Komunitas ini aktif mengunggah konten berisi narasi penghormatan terhadap keberagaman dan perdamaian melalui akun mereka di Instagram. Tidak semua anggota komunitas ini mengenakan cadar dan beragama Islam. Ada anggota yang beragama Kristen Protestan dan Katolik. Suster Aquila dari Kongregasi Fransiskanes Santa Elisabeth adalah salah satu anggota komunitas Cadar Garis Lucu yang nonmuslim.
Suster Aquila yang berasal dari Medan, Sumatera Utara, itu menyatakan tertarik bergabung dengan Cadar Garis Lucu karena komunitas ini berani menyuarakan perdamaian dan rekonsiliasi antar-umat beragama. Aquila merasakan pentingnya rekonsiliasi untuk melawan fanatisme dan kebencian yang mengatasnamakan agama. Dia berharap kalangan lintas iman terus-menerus menjalankan gerakan serupa untuk menjaga toleransi antar-umat beragama. “Saya mengajak umat Katolik membuka diri bersama teman-teman lintas iman,” tuturnya.
Pertemuan sore itu juga diisi dengan diskusi yang melibatkan sejumlah narasumber dari kalangan akademikus kampus di Yogyakarta, yaitu Universitas Islam Negeri Sunan Kalijaga, Universitas Atma Jaya, dan Universitas Kristen Duta Wacana. Dosen kajian antar-agama, inter-religious studies, serta digital and humanities Fakultas Teologi Universitas Kristen Duta Wacana, Leonard Chrysostomos Epafras, menjadi salah satu pengisi diskusi. Leonard adalah peneliti di bidang agama, Internet, dan budaya digital yang mengajarkan sejarah agama serta studi kekristenan, Yudaisme, dan perdamaian.

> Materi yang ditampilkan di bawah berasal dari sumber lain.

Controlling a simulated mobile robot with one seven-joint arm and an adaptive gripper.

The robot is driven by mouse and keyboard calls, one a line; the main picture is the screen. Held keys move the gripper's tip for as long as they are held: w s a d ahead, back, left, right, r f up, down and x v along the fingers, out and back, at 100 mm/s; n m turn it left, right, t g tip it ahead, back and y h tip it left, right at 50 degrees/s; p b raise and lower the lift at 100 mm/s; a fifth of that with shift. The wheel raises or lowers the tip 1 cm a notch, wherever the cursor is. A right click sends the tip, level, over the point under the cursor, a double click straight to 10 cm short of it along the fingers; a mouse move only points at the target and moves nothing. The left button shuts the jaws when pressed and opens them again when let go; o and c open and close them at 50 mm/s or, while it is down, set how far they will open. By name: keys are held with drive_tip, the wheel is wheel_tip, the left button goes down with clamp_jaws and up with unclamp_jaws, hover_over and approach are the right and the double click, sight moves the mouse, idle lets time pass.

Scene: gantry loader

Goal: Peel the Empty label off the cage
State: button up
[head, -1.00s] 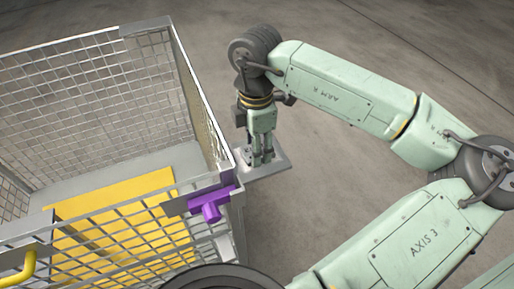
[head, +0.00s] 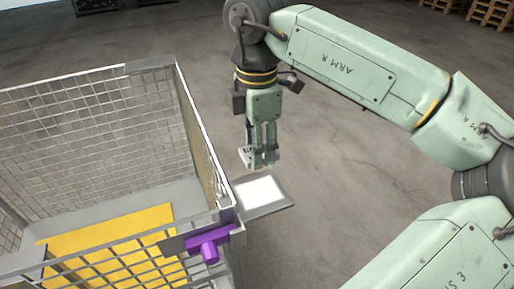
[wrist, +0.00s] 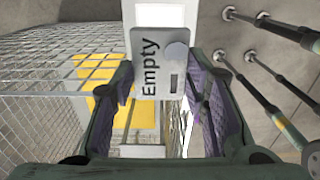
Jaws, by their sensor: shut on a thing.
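The Empty label (wrist: 147,75) is a pale card with dark lettering, a round grey spot and a small dark bar. In the wrist view it stands between the purple-lined fingers of my gripper (wrist: 160,98). In the head view, my gripper (head: 264,164) points down, shut on the label, whose pale edge (head: 244,157) shows at its left. It is above the grey plate (head: 277,206) on the side of the cage (head: 95,130). The plate has a bare white patch, also visible in the wrist view (wrist: 160,14). The label looks clear of the plate.
The mesh cage has a yellow panel (head: 110,235) inside. A purple latch-like part (head: 208,246) sits at its near right corner. Open concrete floor (head: 350,170) lies right of the cage. Wooden pallets (head: 485,12) lie far off at the top right.

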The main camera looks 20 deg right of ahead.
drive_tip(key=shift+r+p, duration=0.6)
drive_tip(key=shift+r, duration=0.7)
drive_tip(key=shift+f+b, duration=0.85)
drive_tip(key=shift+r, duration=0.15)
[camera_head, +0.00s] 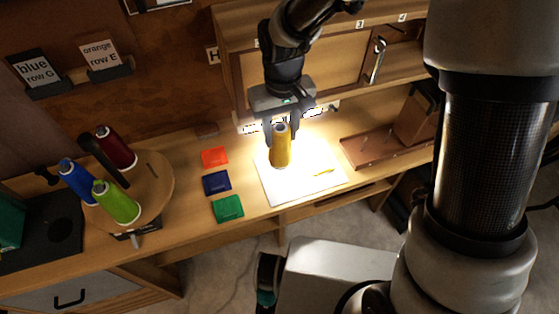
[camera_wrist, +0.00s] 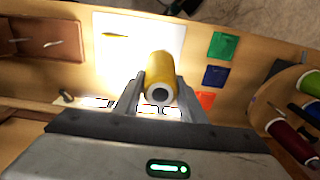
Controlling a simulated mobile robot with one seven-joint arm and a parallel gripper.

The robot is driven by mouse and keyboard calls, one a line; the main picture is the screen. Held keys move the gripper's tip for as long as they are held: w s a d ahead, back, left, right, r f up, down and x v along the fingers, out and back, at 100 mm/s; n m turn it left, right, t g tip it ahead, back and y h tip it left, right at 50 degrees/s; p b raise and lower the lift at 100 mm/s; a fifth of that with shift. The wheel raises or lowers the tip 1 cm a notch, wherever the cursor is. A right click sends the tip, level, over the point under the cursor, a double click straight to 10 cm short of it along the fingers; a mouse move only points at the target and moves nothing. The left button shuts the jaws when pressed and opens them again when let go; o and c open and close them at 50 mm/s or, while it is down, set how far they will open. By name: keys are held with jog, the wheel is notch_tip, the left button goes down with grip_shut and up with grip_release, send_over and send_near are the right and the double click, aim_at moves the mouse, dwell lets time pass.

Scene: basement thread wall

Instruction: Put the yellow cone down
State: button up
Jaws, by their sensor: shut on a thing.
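The yellow cone (camera_head: 281,147) is a spool of yellow thread, held nearly upright with its narrow end up. My gripper (camera_head: 281,135) is shut on it, with a finger on each side. In the head view it hangs over a brightly lit white sheet (camera_head: 270,190) on the workbench. In the wrist view the yellow cone (camera_wrist: 160,75) sits between the fingers of my gripper (camera_wrist: 158,95), its hollow end facing the camera. The white sheet (camera_wrist: 120,60) lies behind it. I cannot tell whether the cone's base touches the sheet.
Orange (camera_head: 214,157), blue (camera_head: 217,182) and green (camera_head: 228,208) squares lie left of the sheet. A round wooden stand (camera_head: 160,181) holds red (camera_head: 115,146), blue (camera_head: 77,180) and green (camera_head: 116,202) cones. A brown tray (camera_head: 365,155) lies right. A small yellow piece (camera_head: 324,171) lies on the sheet.

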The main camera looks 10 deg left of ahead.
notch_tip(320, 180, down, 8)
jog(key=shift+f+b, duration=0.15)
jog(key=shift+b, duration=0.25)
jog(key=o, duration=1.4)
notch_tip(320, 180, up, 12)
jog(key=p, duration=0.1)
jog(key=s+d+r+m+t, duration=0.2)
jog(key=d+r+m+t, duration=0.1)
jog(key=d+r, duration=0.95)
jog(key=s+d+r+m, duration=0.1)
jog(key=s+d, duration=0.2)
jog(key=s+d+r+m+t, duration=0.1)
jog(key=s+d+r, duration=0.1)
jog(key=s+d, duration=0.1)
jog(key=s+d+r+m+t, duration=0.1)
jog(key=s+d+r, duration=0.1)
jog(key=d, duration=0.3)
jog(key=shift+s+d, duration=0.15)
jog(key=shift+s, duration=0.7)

Dia pernah meneliti inisiatif kalangan muda (generasi Z dan milenial) menghadapi berbagai tantangan kebebasan beragama dan berkeyakinan melalui ruang digital. Pada 2019, bersamaan dengan masa libur Paskah, Leonard meneliti 429 akun media sosial yang menggunakan embel-embel “garis lucu”. Contohnya komunitas Katolik Garis Lucu dan Cadar Garis Lucu.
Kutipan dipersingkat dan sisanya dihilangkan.